Records of robot episodes:
□ □ □ □
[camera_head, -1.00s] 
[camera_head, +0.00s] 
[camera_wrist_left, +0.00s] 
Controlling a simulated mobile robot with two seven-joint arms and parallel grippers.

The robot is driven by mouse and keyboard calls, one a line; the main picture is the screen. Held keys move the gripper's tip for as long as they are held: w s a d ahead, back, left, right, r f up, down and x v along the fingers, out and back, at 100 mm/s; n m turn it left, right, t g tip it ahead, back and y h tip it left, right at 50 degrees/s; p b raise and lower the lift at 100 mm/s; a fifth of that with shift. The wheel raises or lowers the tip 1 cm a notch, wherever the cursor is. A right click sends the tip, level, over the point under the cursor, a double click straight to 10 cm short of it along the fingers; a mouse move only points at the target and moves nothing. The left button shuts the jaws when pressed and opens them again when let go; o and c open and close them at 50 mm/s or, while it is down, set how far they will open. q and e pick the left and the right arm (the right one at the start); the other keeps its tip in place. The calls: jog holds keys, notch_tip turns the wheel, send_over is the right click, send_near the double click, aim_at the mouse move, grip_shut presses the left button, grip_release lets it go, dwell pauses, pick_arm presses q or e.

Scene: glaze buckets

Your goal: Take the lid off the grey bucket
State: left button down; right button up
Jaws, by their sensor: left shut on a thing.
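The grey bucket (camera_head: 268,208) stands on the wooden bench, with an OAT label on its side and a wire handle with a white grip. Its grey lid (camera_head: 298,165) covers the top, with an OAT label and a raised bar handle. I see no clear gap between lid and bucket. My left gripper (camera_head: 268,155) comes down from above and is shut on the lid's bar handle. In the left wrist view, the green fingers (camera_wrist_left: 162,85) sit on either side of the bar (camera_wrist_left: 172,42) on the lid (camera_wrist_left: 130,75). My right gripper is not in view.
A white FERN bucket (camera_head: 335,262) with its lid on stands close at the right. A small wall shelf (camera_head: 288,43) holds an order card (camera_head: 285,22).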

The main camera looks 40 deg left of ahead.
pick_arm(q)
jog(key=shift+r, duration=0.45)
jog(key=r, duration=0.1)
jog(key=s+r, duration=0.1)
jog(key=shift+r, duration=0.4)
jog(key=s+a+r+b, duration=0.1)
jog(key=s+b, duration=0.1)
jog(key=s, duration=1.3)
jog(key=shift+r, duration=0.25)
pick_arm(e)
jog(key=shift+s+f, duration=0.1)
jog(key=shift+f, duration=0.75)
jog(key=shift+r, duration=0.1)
□ □ □ □
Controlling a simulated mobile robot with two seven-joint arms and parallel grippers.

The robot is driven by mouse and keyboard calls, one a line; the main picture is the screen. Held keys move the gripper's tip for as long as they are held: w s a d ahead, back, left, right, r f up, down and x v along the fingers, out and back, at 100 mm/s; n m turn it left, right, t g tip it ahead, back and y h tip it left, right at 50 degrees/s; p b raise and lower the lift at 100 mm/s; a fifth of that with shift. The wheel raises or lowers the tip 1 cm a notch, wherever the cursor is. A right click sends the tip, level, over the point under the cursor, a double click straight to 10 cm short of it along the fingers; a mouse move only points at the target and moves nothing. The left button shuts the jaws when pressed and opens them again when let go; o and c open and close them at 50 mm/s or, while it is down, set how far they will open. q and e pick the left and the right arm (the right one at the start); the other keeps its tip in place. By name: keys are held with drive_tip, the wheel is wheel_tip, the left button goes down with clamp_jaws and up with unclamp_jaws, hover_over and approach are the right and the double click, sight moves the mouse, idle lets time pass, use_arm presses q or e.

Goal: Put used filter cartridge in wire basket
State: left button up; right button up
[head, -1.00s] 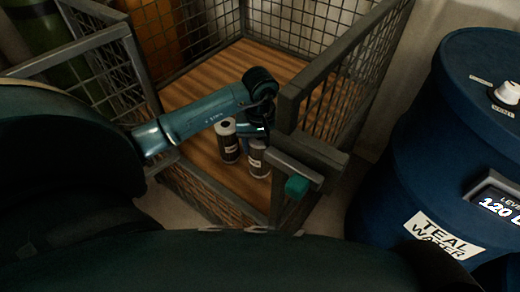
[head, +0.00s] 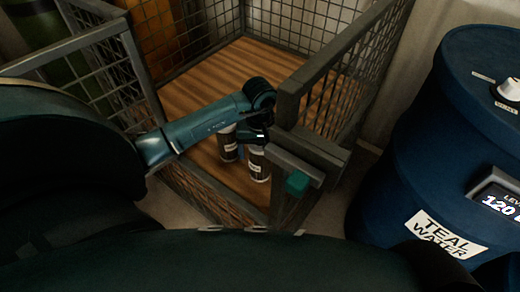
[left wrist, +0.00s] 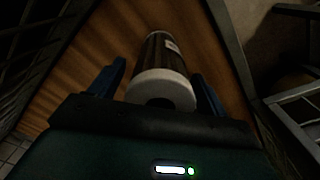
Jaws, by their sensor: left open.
□ □ □ □
- **DIRECTIONS FOR THIS TASK**:
Your task is to repeat the lines from the one containing "[camera_head, -1.00s]" to the one containing "Scene: glaze buckets", both lines included. Leave out every other line.

- **WRITTEN REPLY**:
[camera_head, -1.00s] 
[camera_head, +0.00s] 
[camera_wrist_left, +0.00s] 
Controlling a simulated mobile robot with two seven-joint arms and parallel grippers.

The robot is driven by mouse and keyboard calls, one a line; the main picture is the screen. Held keys move the gripper's tip for as long as they are held: w s a d ahead, back, left, right, r f up, down and x v along the fingers, out and back, at 100 mm/s; n m turn it left, right, t g tip it ahead, back and y h tip it left, right at 50 degrees/s; p b raise and lower the lift at 100 mm/s; a fifth of that with shift. The wheel raises or lowers the tip 1 cm a notch, wherever the cursor is. A right click sends the tip, level, over the point under the cursor, a double click straight to 10 cm short of it along the fingers; a mouse move only points at the target and moves nothing. The left button shuts the jaws when pressed and opens them again when let go; o and c open and close them at 50 mm/s or, while it is down, set how far they will open. q and e pick the left and the right arm (the right one at the start); the other keeps its tip in place. The calls: jog holds keys, notch_tip turns the wheel, send_over is the right click, send_near the double click, aim_at the mouse move, grip_shut presses the left button, grip_release lets it go, dwell pauses, pick_arm presses q or e.

Scene: glaze buckets

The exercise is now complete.